Pourtant, la situation ne
paraissait nullement alarmante. La brochure de l'abbé Sieyès n'énonçait qu'un
point de vue minoritaire et fort radical que les autres membres du parti
national ne reprenaient pas encore à leur compte. Des quelque 60 000 cahiers de
doléances ressortait une aspiration générale à la liberté et au respect de la
propriété.
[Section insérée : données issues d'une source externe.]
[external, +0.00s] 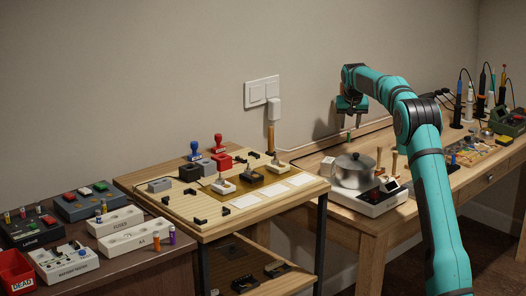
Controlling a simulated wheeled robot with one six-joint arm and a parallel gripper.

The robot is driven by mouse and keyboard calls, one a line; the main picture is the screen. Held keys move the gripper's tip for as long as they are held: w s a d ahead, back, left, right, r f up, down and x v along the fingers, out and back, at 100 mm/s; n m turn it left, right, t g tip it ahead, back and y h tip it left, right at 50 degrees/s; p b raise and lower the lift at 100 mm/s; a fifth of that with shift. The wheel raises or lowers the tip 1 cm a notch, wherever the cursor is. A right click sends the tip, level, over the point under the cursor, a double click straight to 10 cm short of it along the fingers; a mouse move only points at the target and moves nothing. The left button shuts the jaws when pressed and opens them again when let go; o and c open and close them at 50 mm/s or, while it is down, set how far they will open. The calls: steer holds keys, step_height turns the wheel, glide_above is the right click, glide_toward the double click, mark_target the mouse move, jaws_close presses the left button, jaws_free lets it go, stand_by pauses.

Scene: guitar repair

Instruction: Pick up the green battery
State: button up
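My gripper (350,122) points down above the back of the right-hand bench, behind the steel pot. Its two fingers look spread, with nothing clearly between them. Several small batteries stand at the far left. An orange one (156,243) and a purple one (172,235) are by the white AA holder (137,238). Others stand in the dark tester (28,232) and around the white fuses holder (115,221). No battery there is clearly green at this size.
A steel pot (354,172) sits on a white hotplate (368,200) below my arm. A red DEAD bin (15,271) is at the far left. Stamps and blocks cover the middle table (216,226). Soldering tools (470,100) stand at the right.

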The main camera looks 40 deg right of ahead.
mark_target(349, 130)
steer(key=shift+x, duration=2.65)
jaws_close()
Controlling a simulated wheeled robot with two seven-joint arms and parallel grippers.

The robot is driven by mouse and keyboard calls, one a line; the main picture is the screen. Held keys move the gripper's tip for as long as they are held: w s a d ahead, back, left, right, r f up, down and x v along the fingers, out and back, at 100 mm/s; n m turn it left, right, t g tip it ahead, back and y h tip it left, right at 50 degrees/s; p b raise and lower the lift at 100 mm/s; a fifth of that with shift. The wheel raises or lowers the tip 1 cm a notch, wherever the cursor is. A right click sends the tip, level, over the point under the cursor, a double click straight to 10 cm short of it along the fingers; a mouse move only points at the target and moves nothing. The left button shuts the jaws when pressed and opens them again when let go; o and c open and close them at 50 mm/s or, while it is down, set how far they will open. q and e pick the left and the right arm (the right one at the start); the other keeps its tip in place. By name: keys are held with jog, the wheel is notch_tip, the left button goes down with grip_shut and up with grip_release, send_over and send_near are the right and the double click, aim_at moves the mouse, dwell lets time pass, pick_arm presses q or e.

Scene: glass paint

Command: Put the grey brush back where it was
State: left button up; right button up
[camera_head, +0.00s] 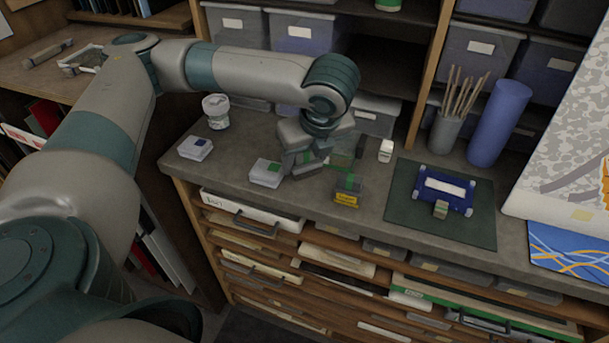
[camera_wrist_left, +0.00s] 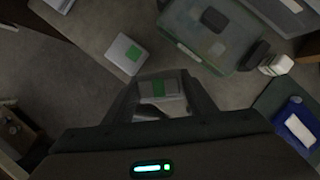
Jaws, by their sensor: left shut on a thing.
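My left gripper (camera_head: 309,166) is above the worktop, its fingers pointing down. In the left wrist view, the left gripper (camera_wrist_left: 162,103) is shut on a grey block-like piece with a green patch (camera_wrist_left: 160,88), which appears to be the grey brush. In the head view this piece is mostly hidden by the fingers. Whether it touches the worktop I cannot tell. My right gripper is not in view.
A white box with a green square (camera_head: 266,173) is close left of the gripper, with a blue-marked box (camera_head: 195,148) beyond. A clear greenish container (camera_head: 347,152) stands behind right. A white bottle (camera_head: 386,150) and a blue tray (camera_head: 424,184) on a dark mat (camera_head: 403,209) are farther right.

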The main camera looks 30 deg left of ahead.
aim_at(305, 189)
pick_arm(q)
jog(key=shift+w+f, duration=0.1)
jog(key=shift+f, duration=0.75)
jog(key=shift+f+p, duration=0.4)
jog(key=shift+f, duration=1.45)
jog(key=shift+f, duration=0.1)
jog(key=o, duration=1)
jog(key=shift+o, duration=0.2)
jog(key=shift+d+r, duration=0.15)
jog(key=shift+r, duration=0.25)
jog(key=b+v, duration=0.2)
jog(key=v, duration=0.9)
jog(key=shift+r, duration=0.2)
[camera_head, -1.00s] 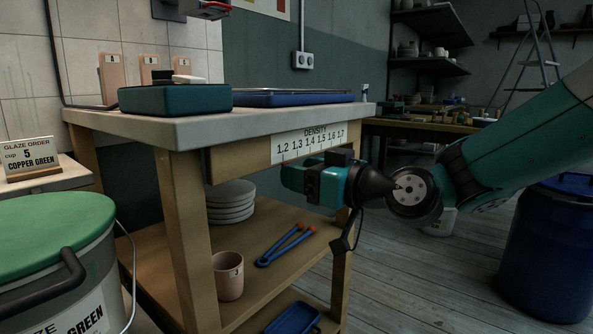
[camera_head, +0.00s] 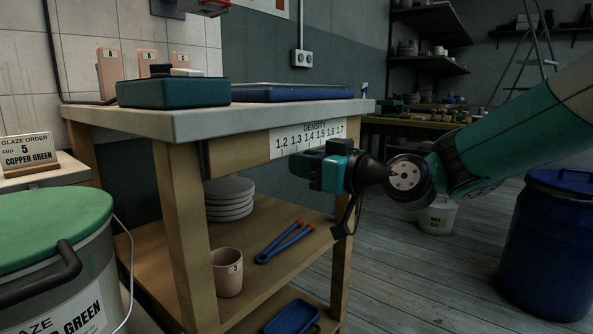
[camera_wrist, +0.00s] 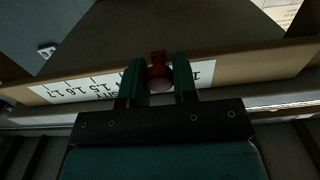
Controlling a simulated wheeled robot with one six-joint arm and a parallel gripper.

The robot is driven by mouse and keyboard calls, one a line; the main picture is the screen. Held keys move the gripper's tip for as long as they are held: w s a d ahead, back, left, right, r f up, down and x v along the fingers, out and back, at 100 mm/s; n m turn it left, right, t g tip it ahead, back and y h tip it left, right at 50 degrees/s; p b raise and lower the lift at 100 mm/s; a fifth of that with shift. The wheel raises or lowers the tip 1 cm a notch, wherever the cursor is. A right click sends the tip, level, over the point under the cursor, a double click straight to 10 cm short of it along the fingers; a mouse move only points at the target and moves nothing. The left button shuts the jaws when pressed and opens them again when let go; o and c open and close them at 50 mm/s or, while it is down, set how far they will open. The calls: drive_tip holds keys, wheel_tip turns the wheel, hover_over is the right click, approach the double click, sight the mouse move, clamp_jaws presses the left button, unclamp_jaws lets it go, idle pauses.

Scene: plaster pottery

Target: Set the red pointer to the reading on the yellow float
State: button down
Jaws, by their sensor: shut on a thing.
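The density scale (camera_head: 308,137), a white strip marked 1.2 to 1.7, is on the front edge of the workbench. It shows upside down in the wrist view (camera_wrist: 75,88). My gripper (camera_head: 294,163) is at the scale, just below its numbers. In the wrist view my gripper (camera_wrist: 158,78) has its two green fingers shut on the red pointer (camera_wrist: 158,69). The fingers and pointer cover part of the scale, between the 1.4 side and the low end, so the exact reading is hidden. No yellow float can be made out.
The bench top holds a teal box (camera_head: 172,93) and a blue tray (camera_head: 292,94). Plates (camera_head: 230,199), a pink cup (camera_head: 227,273) and blue tongs (camera_head: 287,243) are on the lower shelf. A green-lidded bucket (camera_head: 50,235) stands at left. The floor at right is partly free.

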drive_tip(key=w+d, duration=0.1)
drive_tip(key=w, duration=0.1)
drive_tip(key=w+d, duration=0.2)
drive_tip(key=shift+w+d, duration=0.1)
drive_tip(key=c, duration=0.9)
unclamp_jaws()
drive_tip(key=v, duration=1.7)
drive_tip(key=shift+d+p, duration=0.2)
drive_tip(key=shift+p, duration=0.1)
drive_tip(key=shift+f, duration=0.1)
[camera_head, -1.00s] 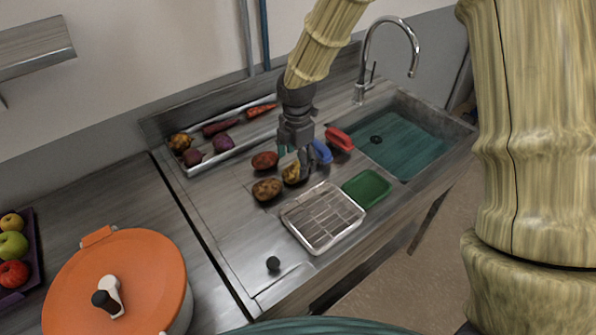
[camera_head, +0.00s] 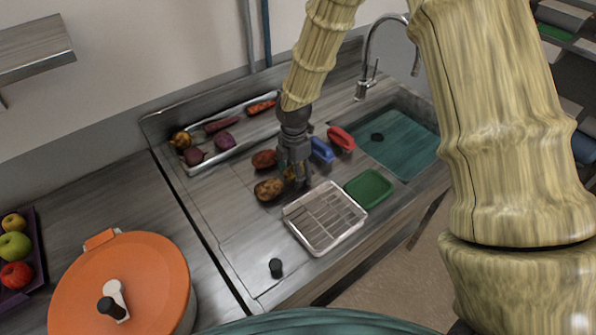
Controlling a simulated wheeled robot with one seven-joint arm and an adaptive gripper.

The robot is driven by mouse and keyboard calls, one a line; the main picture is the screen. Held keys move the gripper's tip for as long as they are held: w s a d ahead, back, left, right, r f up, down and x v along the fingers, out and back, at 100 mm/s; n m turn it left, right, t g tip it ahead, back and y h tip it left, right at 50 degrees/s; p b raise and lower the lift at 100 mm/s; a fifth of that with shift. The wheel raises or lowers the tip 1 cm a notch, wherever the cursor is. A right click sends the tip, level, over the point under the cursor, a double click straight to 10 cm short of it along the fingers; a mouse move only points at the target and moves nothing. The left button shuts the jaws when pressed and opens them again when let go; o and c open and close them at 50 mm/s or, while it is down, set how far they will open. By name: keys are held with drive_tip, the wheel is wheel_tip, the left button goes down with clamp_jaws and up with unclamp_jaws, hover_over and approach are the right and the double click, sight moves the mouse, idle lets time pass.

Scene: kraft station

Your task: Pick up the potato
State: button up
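Several potato-like vegetables lie on the steel counter (camera_head: 228,215). A brown, speckled potato (camera_head: 268,189) lies just left of my gripper. A yellowish potato (camera_head: 289,173) is mostly hidden behind my gripper's fingers. A reddish one (camera_head: 264,159) lies behind them, to the left. My gripper (camera_head: 297,182) points down, with its fingers low at the yellowish potato. The fingers overlap that potato in the picture, and I cannot tell whether they touch or grip it.
Blue (camera_head: 321,150) and red (camera_head: 341,138) brush-like items lie right of my gripper, near the sink (camera_head: 398,145). A metal tray (camera_head: 196,168) of vegetables is behind. An orange-lidded pot (camera_head: 150,275) stands front left.

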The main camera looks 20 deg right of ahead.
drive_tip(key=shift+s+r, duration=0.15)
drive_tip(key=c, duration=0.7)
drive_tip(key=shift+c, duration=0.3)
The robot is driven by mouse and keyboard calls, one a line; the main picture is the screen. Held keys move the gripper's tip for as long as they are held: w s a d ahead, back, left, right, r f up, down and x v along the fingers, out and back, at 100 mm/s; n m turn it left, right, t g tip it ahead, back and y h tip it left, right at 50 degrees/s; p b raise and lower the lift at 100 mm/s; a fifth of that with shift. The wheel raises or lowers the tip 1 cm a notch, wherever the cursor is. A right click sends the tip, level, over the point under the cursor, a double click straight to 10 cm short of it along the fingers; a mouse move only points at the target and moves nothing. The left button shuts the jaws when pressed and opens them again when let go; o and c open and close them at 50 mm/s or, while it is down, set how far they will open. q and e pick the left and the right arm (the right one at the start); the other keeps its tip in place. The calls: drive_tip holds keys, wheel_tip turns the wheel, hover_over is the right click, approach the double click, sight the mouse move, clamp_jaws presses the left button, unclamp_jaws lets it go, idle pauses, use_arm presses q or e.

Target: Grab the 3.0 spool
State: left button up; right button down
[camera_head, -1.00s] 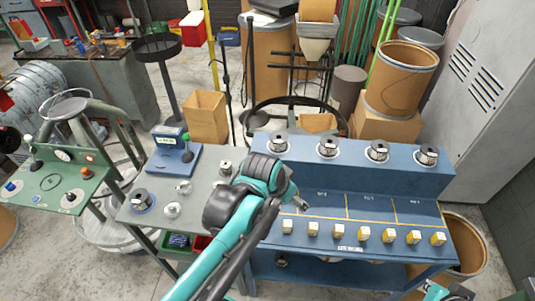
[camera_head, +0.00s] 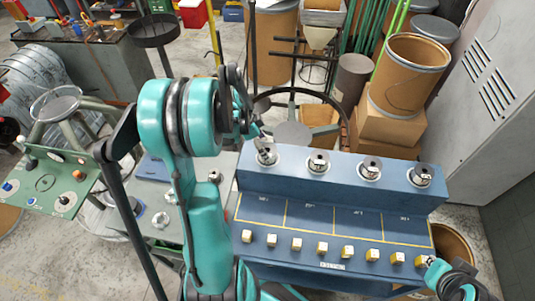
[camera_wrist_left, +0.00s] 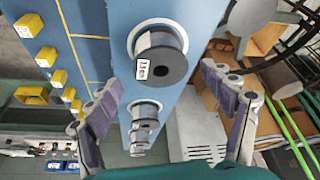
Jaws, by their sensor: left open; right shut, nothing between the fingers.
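Several spools stand in a row on the upper ledge of the blue rack (camera_head: 300,176). The leftmost spool (camera_head: 266,156) has dark wire, a pale label and a white round base. My left gripper (camera_head: 258,131) is open just above and behind it. In the left wrist view the same spool (camera_wrist_left: 160,67) shows large, with its label turned sideways and not clearly readable. It lies ahead of and between the two open fingers (camera_wrist_left: 163,80), and neither finger touches it. My right arm's dark wrist part shows at the lower right of the head view; its fingers cannot be made out.
More spools (camera_head: 317,163), (camera_head: 370,169), (camera_head: 422,175) stand to the right on the ledge. Yellow blocks (camera_head: 322,248) line the rack's front edge. A grey bench (camera_head: 150,235) stands left. Cardboard drums (camera_head: 405,75) and a dark round stand (camera_head: 292,134) are behind.

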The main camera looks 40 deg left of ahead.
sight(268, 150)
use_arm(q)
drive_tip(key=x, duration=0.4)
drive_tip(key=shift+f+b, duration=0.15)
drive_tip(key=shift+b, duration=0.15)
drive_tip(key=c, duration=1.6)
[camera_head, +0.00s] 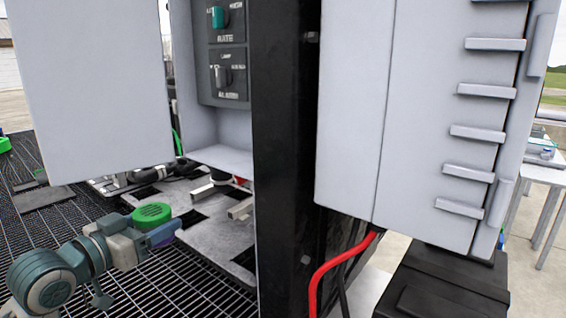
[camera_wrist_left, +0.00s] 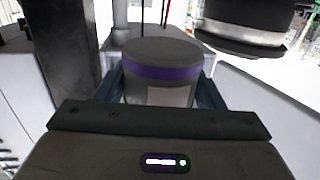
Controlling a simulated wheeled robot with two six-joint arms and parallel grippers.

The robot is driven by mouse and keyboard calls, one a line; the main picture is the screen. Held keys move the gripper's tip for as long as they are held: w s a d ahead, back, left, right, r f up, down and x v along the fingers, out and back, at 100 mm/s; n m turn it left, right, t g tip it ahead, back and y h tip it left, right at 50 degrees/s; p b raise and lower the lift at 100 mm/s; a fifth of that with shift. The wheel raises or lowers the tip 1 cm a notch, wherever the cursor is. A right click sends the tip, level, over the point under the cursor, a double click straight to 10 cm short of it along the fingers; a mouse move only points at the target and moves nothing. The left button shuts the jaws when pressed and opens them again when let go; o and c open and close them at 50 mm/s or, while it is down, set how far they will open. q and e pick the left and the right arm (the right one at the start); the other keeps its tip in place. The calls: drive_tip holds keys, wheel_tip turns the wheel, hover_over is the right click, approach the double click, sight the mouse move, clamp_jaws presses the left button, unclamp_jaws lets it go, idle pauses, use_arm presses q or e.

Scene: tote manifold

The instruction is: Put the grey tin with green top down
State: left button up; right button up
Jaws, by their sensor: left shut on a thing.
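My left gripper (camera_head: 152,228) comes in low at the left of the head view and is shut on the grey tin with green top. Its round green top (camera_head: 152,213) shows above the fingers; the gripper hides most of its body. In the left wrist view, the grey tin (camera_wrist_left: 160,88) sits between the two fingers. The tin is held above the dark grating. My right gripper is not in view.
An open grey cabinet door (camera_head: 90,90) hangs above the left arm. Behind the tin is a grey plate (camera_head: 195,205) with dark squares and fittings. A black post (camera_head: 285,160) stands to the right. A dark cylinder (camera_wrist_left: 245,25) shows near the tin.

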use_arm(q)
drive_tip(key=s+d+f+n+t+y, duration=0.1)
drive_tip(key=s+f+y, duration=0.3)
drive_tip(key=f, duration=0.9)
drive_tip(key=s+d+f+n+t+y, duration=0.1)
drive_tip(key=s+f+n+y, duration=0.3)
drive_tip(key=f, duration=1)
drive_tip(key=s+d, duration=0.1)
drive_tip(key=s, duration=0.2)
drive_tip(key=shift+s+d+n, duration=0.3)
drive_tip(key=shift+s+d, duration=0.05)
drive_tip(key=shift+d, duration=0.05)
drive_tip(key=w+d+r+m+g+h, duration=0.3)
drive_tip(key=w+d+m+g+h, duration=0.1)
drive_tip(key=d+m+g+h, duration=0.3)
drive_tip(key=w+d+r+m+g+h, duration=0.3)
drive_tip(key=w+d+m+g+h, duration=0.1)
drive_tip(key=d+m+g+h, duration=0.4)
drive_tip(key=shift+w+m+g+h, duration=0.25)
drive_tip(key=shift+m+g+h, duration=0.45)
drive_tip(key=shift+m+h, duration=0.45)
Beaucoup souhaitaient la suppression des lettres de cachet, la
réunion périodique des états généraux, le consentement de l'impôt et de
l'emprunt par la représentation nationale ... Tout cela était d'ailleurs plus
ou moins acquis, hormis peut-être la disparition pure et simple de la justice
retenue du roi (les lettres de cachet), qui permettait de régler sans publicité
ni retard des questions délicates, touchant parfois à l'honneur des familles.
En revanche, personne ne remettait en cause le caractère monarchique du régime.
Nombre de cahiers qualifiaient Louis XVI de « roi sauveur », « père du peuple, régénérateur
de la France », «monarque libérateur », «meilleur des rois» vers qui
convergeait un « transport d'amour et de reconnaissance». .. Globalement, le
peuple souhaitait ardemment une alliance entre la Couronne et le tiers, contre
les aristocraties.
(à suivre)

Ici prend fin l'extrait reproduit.